As we can see, skalds of the north came in many styles and forms. We have our poets, we have our singers, we had our novelists, we have our actors, and we have our musicians and composers. The stories of Snorri Sturluson, this Homer of the North, were deeply influential to notable writers such as Richard Wagner, Henrik Ibsen, Seamus Haney, The Brothers Grimm, Sir Walter Scott, and Neil Gaiman. (Brown, Song of the Vikings, p.6) It even influences other mediums of art besides books and plays especially in movies, video games, and more contemporary music styles, especially heavy metal.

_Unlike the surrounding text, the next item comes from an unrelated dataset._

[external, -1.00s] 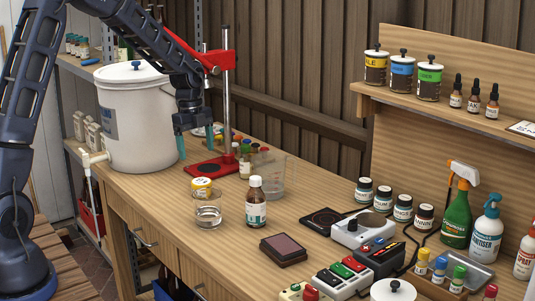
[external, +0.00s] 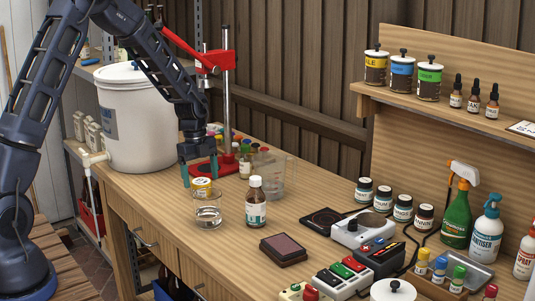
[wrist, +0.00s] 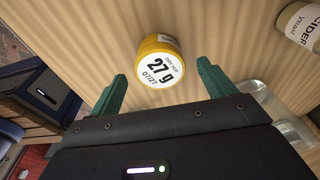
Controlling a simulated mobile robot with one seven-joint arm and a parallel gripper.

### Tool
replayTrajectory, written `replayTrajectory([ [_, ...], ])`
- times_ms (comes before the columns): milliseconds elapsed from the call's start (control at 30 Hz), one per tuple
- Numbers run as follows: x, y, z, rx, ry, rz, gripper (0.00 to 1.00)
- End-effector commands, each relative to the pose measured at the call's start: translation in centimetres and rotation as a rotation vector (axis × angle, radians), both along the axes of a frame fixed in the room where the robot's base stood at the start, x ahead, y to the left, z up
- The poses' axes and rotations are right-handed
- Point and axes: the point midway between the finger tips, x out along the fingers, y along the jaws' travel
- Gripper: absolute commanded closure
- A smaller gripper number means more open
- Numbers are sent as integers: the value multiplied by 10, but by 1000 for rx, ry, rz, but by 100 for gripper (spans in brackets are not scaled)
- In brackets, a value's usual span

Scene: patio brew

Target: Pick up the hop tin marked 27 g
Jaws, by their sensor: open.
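The hop tin (wrist: 159,62) is a small yellow round tin with a white lid label reading 27 g in the wrist view. In the external view the tin (external: 202,186) stands on the workbench behind a clear glass. My gripper (external: 200,181) is just above and around the tin's position in that view. In the wrist view my gripper (wrist: 163,85) has its two green fingers spread wide. The tin lies beyond the fingertips, roughly centred between them, and nothing is held.
A clear glass (external: 208,216) stands right in front of the tin, with a brown bottle (external: 256,204) to its right. A clear jug (external: 278,177), a red stand (external: 208,168) and a white bucket (external: 137,120) stand nearby. The bench front left is clear.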

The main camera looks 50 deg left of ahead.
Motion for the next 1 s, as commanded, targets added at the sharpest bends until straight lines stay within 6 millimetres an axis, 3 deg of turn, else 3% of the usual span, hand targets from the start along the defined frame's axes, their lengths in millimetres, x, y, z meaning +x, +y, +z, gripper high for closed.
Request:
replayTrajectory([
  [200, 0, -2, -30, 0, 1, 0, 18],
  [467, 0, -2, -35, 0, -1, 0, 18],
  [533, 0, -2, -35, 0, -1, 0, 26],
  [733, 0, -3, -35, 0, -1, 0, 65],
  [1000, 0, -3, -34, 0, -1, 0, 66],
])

Yet, one thing ties all of these different performers from all walks of life together, and that is one thing: their undying passion for the passing down of the rich mythological heritage of their legendary viking culture that still, in the face of all adversity and dismissal, pervades and inspires our culture thousands of years after their age had ended. It is only because of the skalds that pre-Christian northern heritage persists in our books, in our holidays, in our movies, in our music, and in our imaginations.

Works Consulted:

Yoell, John H. The Nordic Sound: Explorations into the Music of Denmark, Norway, Sweden.   Foreword by Antal Dorati. Crescendo Pub. Co., 1974.



Brown, Nancy Marie. Song of the Vikings: Snorri and the Making of Norse Myths. Palgrave Macmillan, 2014.